The sediment transport and morphological change were disabled. Bottom friction was accounted for by use of the friction coefficient, c_f. For the rough fore reef, a c_f of 0.04 was applied, and for the smoother reef flat and beach, a c_f of 0.002 was used, based on the c_f values used in 2-D XBeach reef studies by [12,30].

All of the input wave time series were derived from the same Jonswap spectrum, and were thus identical for all simulations. The offshore water level was kept constant and uniform alongshore. Those time series were applied consecutively at the offshore boundary. Because the hydrodynamic patterns reached a dynamic equilibrium in 1000 s, a conservative spin-up time of 1500 s was applied. Ru_2%, defined as the average runup of the highest 2% of waves, requires a large number of waves reaching the coastline during the simulation for accurate computation. It is common practice to calculate the Ru_2% over 1000 waves [3] so the Ru_2% is the average of the 20 highest waves. After 6 h of runtime, the difference relative to the long-term mean Ru_2% value was less than 20%, meaning that most of the variations had damped out, decreasing the influence of occasional high waves on the Ru_2%. Therefore, a balance between ideal results and practical runtime was found at a simulated time containing 1500 waves, corresponding with a simulation time of slightly less than 6 h for a T_p of 12.8 s.

Hydrodynamic results were recorded at the offshore boundary, the last point of a water depth of 30 m, midway on the fore reef at 15 m depth, 20 m in front of the reef crest, at the reef crest, 20 m behind the reef crest, midway on the reef flat, and at the beach toe. To generate runup output, numerical runup gauges recorded the instantaneous runup level at 0.5 s intervals. Runup gauges were placed along the entire shoreline, at 2 m along-shore intervals within 120 m of the channel, and at 4 m intervals along the remaining shoreline.

2.3.3. Model Validation

Although it would be ideal to calibrate and validate a numerical model with field or laboratory data, to the best of our knowledge, no suitable data are available for this study: no runup or hydrodynamic data are available for coral reefs with channels. However, two factors mitigate the need to calibrate the numerical model on measured data. First, the goal of this conceptual study was not to replicate one case study perfectly, but instead to gain general insights into how the alongshore runup pattern varies in the presence of a shore-normal channel in the reef depending on the local reef geomorphology and oceanographic forcing, and to relate these patterns to dimensionless parameters. Second, as stated before, XB-NH has been applied numerous times for 1-D and 2-D modeling studies [3,7,26,32]. In those studies, the model was calibrated and validated against field and laboratory data, and performed satisfactorily; thus, XB-NH has proven its applicability to coral reef studies and can be used to explore the effects of shore-normal channels in reefs in a conceptual study.

3. Results

For all 135 XB-NH model simulations performed, the results were analyzed for reef hydrodynamics and the resulting runup.

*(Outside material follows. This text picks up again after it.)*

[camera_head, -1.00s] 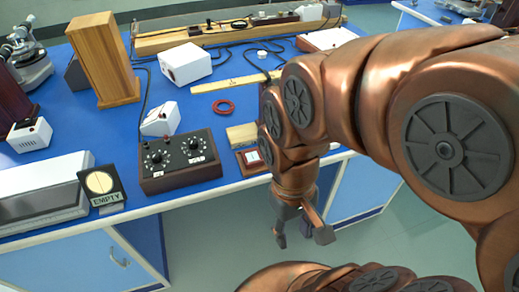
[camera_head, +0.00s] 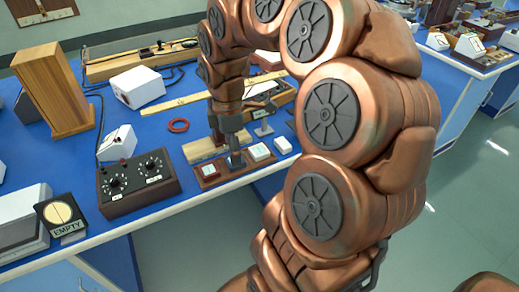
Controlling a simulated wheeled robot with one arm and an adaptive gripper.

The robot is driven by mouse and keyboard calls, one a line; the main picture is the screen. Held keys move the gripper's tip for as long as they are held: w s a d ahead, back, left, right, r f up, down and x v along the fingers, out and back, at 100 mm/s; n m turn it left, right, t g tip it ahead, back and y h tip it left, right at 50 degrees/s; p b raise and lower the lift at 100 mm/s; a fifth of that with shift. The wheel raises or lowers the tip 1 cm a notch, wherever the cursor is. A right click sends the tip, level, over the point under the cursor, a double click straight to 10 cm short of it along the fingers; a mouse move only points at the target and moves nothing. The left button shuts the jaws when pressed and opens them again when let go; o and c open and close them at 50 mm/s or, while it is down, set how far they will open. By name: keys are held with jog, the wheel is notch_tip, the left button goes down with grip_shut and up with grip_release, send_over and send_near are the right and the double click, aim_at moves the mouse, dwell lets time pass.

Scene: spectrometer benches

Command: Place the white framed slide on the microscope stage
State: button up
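A brown wooden tray (camera_head: 228,178) lies near the bench's front edge with small framed slides on it. A white framed slide (camera_head: 258,152) sits towards its right side, and a red-edged one (camera_head: 209,171) towards its left. Another small white piece (camera_head: 282,145) is at the far right; I cannot tell whether it is on the tray. My gripper (camera_head: 228,153) points down over the tray, between the red-edged slide and the white slide. Its fingers look apart, with nothing visible between them. The microscope is not in view now.
A black control box (camera_head: 138,183) with knobs and an "EMPTY" sign (camera_head: 62,216) stand left of the tray. A pale wooden block (camera_head: 205,148) lies just behind it. A small stand (camera_head: 263,130) is behind the slides. A red ring (camera_head: 178,125) lies on clear blue bench.

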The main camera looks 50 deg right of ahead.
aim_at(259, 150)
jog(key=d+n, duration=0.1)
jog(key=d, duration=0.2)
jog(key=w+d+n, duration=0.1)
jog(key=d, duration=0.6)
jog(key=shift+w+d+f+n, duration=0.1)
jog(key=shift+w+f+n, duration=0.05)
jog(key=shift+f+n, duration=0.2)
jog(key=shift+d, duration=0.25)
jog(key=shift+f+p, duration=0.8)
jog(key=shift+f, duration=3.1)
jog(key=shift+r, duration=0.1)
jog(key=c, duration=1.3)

First, a description of the general trends in the influence of the channel on waves and setup is presented using the reference simulation of a 300 m wide reef flat with a 100 m wide channel being impacted by 7 m at 15 s waves. Next, a description of the general alongshore trends in runup is presented. To better understand what drives runup differences, the contribution of different frequency components to runup are then discussed. Finally, the influence of varying oceanographic forcing and reef and channel geomorphology on runup is assessed by comparison to simulations without a reef channel.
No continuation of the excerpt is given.